What to produce
Where the word "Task" occurs in a line, return that line.

Robot tool calls
┄┄┄┄┄┄
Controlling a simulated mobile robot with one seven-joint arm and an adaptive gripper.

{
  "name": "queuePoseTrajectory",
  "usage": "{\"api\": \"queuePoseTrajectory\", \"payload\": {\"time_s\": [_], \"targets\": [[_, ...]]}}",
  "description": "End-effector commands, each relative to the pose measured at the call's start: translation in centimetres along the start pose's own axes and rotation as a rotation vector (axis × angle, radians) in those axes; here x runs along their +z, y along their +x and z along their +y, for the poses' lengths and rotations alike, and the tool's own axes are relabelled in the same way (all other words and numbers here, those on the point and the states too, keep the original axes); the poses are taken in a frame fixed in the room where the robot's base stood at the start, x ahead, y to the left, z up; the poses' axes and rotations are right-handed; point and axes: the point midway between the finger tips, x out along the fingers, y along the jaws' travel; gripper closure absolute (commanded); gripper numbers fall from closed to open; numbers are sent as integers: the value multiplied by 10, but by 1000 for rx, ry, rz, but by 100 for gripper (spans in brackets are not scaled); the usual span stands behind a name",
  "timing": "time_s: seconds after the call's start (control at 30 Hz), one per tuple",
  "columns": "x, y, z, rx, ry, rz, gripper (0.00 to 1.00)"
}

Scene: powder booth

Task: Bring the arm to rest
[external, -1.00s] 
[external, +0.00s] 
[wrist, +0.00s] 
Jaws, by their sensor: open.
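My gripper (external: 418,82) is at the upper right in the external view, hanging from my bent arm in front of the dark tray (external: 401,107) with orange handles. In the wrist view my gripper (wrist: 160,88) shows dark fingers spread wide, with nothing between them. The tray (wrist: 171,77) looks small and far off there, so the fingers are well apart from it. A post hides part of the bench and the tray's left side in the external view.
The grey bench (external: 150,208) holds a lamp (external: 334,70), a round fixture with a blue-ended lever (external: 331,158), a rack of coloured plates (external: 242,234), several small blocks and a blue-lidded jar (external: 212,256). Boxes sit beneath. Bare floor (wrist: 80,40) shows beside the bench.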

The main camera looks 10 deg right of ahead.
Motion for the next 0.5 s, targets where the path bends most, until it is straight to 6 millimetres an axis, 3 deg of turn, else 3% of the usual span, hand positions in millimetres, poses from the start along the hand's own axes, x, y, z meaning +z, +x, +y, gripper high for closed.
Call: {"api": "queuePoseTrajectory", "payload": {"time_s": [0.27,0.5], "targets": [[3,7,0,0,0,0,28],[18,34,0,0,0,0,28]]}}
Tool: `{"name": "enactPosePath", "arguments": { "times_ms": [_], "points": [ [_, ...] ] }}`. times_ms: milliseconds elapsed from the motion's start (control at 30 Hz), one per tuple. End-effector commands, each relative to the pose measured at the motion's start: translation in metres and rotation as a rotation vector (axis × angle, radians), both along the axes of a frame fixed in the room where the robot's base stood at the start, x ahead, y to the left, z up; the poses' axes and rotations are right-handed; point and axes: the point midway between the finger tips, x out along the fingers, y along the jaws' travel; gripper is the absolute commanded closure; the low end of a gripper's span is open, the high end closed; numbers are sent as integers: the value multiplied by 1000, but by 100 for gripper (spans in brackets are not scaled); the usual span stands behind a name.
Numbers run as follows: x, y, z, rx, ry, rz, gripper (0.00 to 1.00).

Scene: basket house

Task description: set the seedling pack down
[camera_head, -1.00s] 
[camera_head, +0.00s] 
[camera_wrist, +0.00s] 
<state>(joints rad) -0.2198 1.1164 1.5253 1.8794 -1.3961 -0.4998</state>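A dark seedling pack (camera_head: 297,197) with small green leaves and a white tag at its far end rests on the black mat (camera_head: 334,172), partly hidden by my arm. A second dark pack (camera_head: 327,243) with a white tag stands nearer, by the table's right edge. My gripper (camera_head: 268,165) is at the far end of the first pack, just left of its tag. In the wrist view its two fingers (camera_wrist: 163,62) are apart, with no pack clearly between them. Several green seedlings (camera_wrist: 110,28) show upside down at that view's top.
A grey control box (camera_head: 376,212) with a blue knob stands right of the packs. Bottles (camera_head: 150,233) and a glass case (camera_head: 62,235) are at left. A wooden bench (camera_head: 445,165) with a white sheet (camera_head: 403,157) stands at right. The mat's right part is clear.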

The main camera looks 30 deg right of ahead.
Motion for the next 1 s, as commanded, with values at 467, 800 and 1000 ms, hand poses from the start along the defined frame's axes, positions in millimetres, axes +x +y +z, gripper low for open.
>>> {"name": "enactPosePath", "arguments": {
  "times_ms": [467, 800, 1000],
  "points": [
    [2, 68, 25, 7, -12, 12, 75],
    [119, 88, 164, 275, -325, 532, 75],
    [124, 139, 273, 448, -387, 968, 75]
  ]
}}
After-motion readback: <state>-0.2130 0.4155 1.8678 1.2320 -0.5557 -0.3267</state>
┄┄┄┄┄┄
Exercise solution
Task: Bring the arm to rest
Task description: set the seedling pack down

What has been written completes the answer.